* begin Material *

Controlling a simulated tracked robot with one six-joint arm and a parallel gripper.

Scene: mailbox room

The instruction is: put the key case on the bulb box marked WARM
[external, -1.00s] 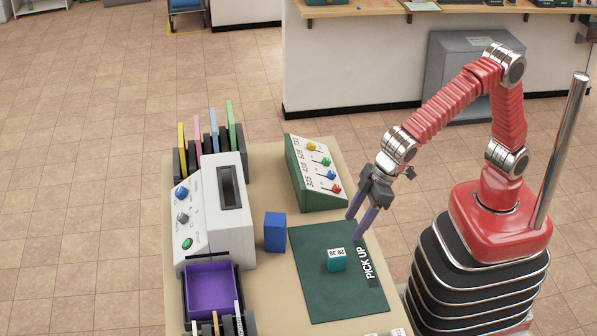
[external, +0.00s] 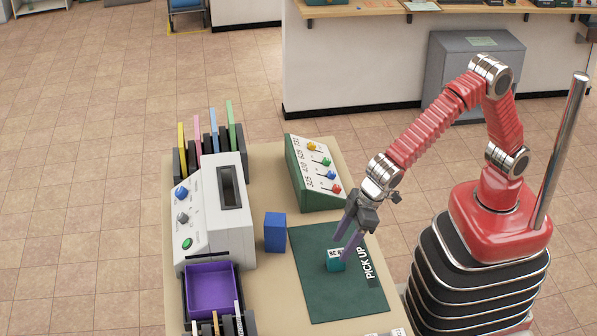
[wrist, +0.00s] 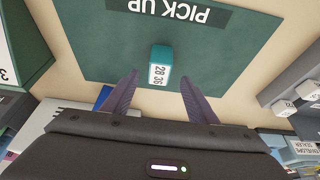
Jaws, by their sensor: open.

* end Material *

> **Written instruction**: Your task is to copy word for word the lines from the line containing "[external, -1.00s]" to the end of the listing, both included, and to drop any pictures.

> **Response for this exercise**:
[external, -1.00s] 
[external, +0.00s] 
[wrist, +0.00s] 
Jaws, by their sensor: open.

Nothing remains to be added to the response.